Schnüffelei beschäftigt Gerichte

Nachdem Journalisten pikante Firmeninterna des finnischen Telefonkonzerns Sonera veröffentlichten, begab sich der Konzern auf die Suche nach „undichten“ Stellen. Führende Manager ordneten die Überwachung von Telefonanschlüssen an

aus Helsinki REINHARD WOLFF

Dass man die Telefonanschlüsse seiner Kunden nicht abhört, weiß man auch bei der finnischen Telekomgesellschaft. Doch besondere Situationen erfordern besondere Maßnahmen, dachten führende Manager des finnischen Sonera-Konzerns.

Nachdem Journalisten pikante Details über den Konzern veröffentlicht hatten, ordnete die Unternehmensführung die Überwachung von Telefonanschlüssen an. Mit Daten von eingeloggten Handys an Sendemasten erstellte das Unternehmen regelrechte Bewegungsmuster der Überwachten. Die Schnüffelaktion blieb natürlich auch nicht geheim. Demnächst stehen führende Sonera-Manger in Helsinki vor Gericht.

Begonnen hatte Soneras Big-Brother-Affäre, über die derzeit fast täglich neue pikante Einzelheiten aus den Ermittlungen bekannt werden, vor drei Jahren.
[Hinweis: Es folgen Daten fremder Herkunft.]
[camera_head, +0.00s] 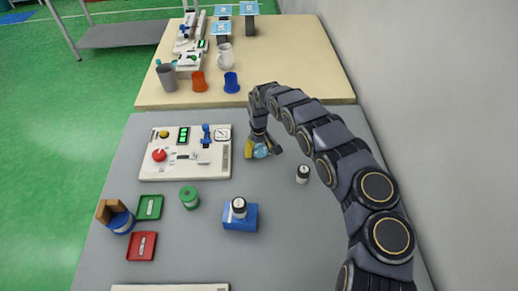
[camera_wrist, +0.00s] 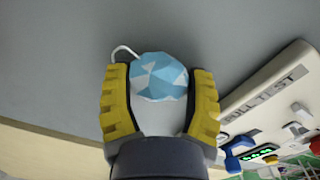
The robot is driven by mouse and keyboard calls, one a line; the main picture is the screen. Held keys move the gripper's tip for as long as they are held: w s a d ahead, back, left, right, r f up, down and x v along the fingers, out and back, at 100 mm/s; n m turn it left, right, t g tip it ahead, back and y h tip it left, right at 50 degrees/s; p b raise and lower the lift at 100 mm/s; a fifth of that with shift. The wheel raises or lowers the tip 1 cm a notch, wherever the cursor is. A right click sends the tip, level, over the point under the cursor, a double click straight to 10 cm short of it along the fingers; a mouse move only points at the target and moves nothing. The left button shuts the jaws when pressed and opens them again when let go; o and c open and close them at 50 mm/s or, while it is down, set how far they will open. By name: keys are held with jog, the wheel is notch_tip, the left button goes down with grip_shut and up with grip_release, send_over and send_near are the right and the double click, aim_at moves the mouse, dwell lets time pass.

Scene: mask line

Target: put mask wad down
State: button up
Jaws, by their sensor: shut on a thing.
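The mask wad (camera_wrist: 160,78) is a crumpled light-blue and white ball with a thin white loop sticking out at its upper left in the wrist view. My gripper (camera_wrist: 160,88) has yellow ribbed fingers on both sides of the wad and is shut on it. In the head view my gripper (camera_head: 258,151) points down over the grey table (camera_head: 285,235), with the blue wad (camera_head: 261,151) between its fingers. It is to the right of the white test panel. I cannot tell whether the wad touches the table.
The white test panel (camera_head: 187,171) stands close on the left. A small black-topped jar (camera_head: 303,174) stands to the right. A blue block (camera_head: 240,223) with another jar on it, a green spool (camera_head: 189,198), a green tray (camera_head: 149,207) and a red tray (camera_head: 141,246) lie nearer.

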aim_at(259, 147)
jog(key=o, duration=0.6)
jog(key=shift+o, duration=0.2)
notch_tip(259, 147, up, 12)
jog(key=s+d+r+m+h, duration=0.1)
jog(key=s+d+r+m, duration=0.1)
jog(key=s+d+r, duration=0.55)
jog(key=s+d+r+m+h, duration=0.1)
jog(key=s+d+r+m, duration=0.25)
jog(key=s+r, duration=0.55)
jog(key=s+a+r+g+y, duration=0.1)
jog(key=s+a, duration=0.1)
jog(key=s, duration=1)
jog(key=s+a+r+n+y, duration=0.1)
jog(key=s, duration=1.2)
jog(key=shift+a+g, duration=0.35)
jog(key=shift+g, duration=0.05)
Im Herbst 2000 veröffentlichte Finnlands größte Tageszeitung Helsingin Sanomat eine Serie über den finnischen Telekomkonzern, dessen interne Probleme und Streitereien über den Unsinn der gewaltigen UMTS-Investitionen. Einige Monate vorher hatte Sonera eine der kostspieligen deutschen UMTS-Lizenzen mit ersteigert – die größte Fehlinvestition eines finnischen Unternehmens, wie sich später herausstellte.

In den Presseberichten wurden zwar keine allzu brisanten Geschäftsgeheimnisse veröffentlicht. Einige Sonera-Interna kamen aber an Licht, was Teile der Unternehmensleitung offenbar deutlich irritierte. Um den Quellen der Informationen von Helsingin Sanomat auf die Spur zu kommen, wurde die Sicherheitsabteilung von Sonera mit der Überwachung beauftragt – technisch kein Problem, rechtlich illegal.
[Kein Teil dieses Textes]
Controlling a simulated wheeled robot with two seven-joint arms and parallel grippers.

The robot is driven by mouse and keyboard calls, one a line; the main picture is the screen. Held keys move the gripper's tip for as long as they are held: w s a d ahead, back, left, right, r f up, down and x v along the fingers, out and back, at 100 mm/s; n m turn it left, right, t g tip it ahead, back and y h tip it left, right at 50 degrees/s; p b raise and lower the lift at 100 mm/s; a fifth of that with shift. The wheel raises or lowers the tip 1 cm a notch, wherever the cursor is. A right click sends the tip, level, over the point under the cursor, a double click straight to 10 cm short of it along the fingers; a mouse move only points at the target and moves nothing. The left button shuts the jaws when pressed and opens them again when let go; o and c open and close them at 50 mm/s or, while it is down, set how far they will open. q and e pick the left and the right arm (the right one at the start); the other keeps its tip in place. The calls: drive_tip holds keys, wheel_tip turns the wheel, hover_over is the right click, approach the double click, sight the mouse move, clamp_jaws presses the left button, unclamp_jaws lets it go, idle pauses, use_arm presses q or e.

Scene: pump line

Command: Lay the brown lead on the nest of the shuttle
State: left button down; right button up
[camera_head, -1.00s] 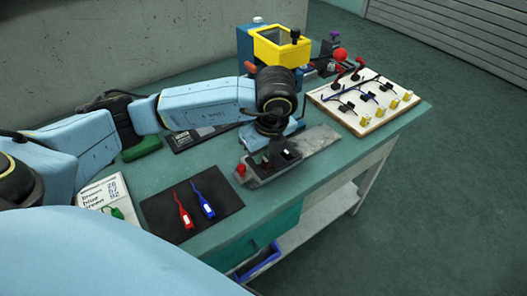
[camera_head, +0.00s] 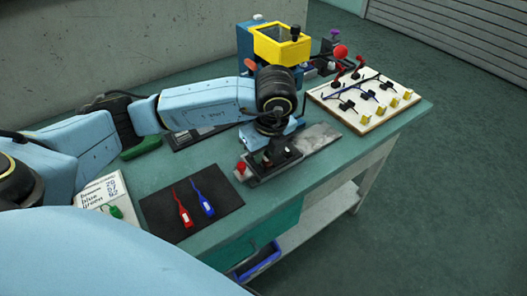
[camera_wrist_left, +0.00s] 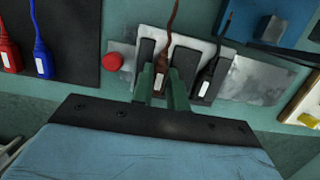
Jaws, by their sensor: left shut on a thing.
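The shuttle (camera_head: 267,177) is a grey block with dark nests on the bench, and its pale top shows in the left wrist view (camera_wrist_left: 190,42). My left gripper (camera_wrist_left: 162,88) is over its left nest, shut on the brown lead (camera_wrist_left: 172,22). The brown cable runs away up the picture, and the white-labelled end sits between my fingers, low at the nest. Whether it touches the nest floor is hidden. A dark lead (camera_wrist_left: 208,78) with a white label lies in the nest to the right. In the head view my left gripper (camera_head: 270,150) partly covers the shuttle. My right gripper is not in view.
A red knob (camera_wrist_left: 113,61) is left of the nests. A black mat (camera_head: 160,208) holds a red lead (camera_head: 183,209) and a blue lead (camera_head: 205,199). A yellow-topped machine (camera_head: 282,45) stands behind, and a white board (camera_head: 350,115) with leads lies right.

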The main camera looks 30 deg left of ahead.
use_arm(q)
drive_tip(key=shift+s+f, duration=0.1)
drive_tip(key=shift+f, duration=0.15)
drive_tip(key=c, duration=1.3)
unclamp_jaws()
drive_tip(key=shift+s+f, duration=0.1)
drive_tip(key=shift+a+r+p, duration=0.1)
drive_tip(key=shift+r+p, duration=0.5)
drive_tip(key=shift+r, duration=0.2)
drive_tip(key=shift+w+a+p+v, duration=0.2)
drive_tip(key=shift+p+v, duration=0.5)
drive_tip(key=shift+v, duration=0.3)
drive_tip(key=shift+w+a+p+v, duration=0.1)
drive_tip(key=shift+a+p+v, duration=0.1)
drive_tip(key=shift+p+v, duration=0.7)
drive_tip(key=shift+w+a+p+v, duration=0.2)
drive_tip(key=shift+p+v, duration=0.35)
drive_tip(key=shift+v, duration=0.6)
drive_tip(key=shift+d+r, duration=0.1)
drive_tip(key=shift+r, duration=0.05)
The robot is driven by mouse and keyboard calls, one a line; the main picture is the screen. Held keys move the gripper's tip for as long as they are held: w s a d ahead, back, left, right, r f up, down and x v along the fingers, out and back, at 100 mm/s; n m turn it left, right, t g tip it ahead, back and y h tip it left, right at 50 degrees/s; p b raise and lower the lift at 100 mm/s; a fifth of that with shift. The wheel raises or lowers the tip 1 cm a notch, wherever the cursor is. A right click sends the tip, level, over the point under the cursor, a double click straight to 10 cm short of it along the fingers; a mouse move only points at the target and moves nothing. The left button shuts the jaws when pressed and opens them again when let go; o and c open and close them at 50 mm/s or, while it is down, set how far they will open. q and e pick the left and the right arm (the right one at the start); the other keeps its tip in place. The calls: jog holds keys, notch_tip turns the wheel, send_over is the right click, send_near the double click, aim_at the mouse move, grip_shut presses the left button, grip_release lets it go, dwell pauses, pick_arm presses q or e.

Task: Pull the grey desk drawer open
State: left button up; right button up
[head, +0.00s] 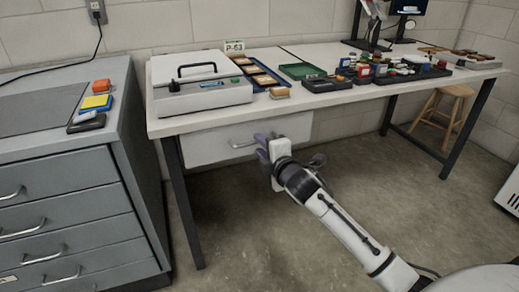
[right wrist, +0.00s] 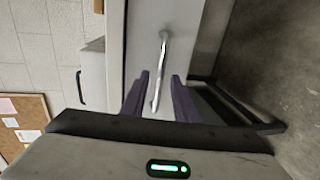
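The light grey desk drawer (head: 205,147) hangs under the left end of the white worktable, and its front appears in line with the table edge. Its metal bar handle (head: 238,145) is on the front, partly hidden behind my right gripper (head: 263,146). In the right wrist view the handle (right wrist: 162,60) runs lengthwise, with its lower end between the two dark fingers of my right gripper (right wrist: 159,90). The fingers are apart, with gaps beside the bar. I cannot tell how deep the handle sits between them. My left gripper is not in view.
A dark grey drawer cabinet (head: 70,200) stands left of the table (head: 290,110). A dark table leg (head: 185,205) is left of the drawer. A white case (head: 200,95) and several trays are on top. A wooden stool (head: 445,110) stands at right. The floor before the drawer is clear.

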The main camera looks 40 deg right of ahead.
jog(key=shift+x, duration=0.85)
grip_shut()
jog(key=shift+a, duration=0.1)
Nicht nur der vollständige Telefonverkehr recherchierender Reporter und ihrer GesprächspartnerInnen wurde rückwirkend aufgelistet, sondern anhand der Handymastenscans ein vollständiges Bild erstellt, wo genau diese sich in den „kritischen“ Tagen ihrer Recherchen aufgehalten hatten. Mit dem Abgleich der Aufenthaltsorte anderer „Verdächtiger“ war es dann sogar möglich, persönlichen Treffen auf die Spur zu kommen.

Für Sonera, das mittlerweile mit der schwedischen Telekomgesellschaft zu Telia-Sonera fusioniert hat, bedeutet die Affäre einen herben Imageverlust. Daran ändert auch nichts, dass wahrscheinlich nur ein Teil der Unternehmensführung in die Kontrollaktion verwickelt war und andere Manager aus der Chefetage überwacht wurden. Sowohl die Presse als auch die eigenen Kollegen wurden offenbar bespitzelt.

Wie die Ermittlungsbehörden gerade mitteilten, wurde auch der gesamte SMS-Verkehr der überwachten Personen zurückverfolgt. Nach bisherigen Erkenntnissen registrierte Finnlands Big Sonera-Brother auf diese Weise den Telefonverkehr von etwa 50 Personen über mehrere Wochen lang. Da in die Schnüffelaktion auch alle Gesprächspartner der Manager und Journalisten geraten sind, dürften indirekt tausende Telefonkunden von der Affäre betroffen sein.